Count how many lines contain "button" and reply with that number only.

**Source data:**
------------------------------

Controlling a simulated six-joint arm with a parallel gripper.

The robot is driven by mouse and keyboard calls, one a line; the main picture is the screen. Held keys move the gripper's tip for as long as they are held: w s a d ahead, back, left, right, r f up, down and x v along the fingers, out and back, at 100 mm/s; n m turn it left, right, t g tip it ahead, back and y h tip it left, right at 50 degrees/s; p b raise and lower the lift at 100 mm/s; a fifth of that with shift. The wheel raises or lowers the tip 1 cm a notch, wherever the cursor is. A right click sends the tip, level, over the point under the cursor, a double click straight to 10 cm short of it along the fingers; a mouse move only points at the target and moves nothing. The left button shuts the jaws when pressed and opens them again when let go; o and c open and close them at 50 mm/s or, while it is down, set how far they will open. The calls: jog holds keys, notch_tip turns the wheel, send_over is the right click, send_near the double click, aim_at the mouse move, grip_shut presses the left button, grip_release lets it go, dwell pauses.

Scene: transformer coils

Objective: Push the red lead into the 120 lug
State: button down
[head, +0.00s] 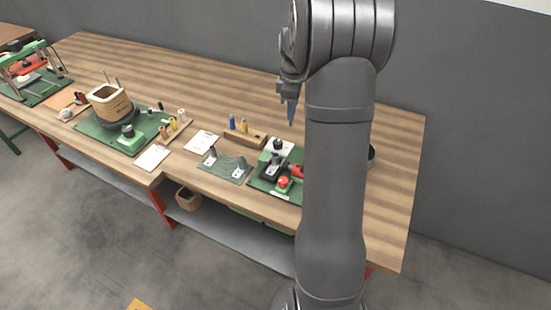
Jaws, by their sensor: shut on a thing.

------------------------------

**Problem solution:** 2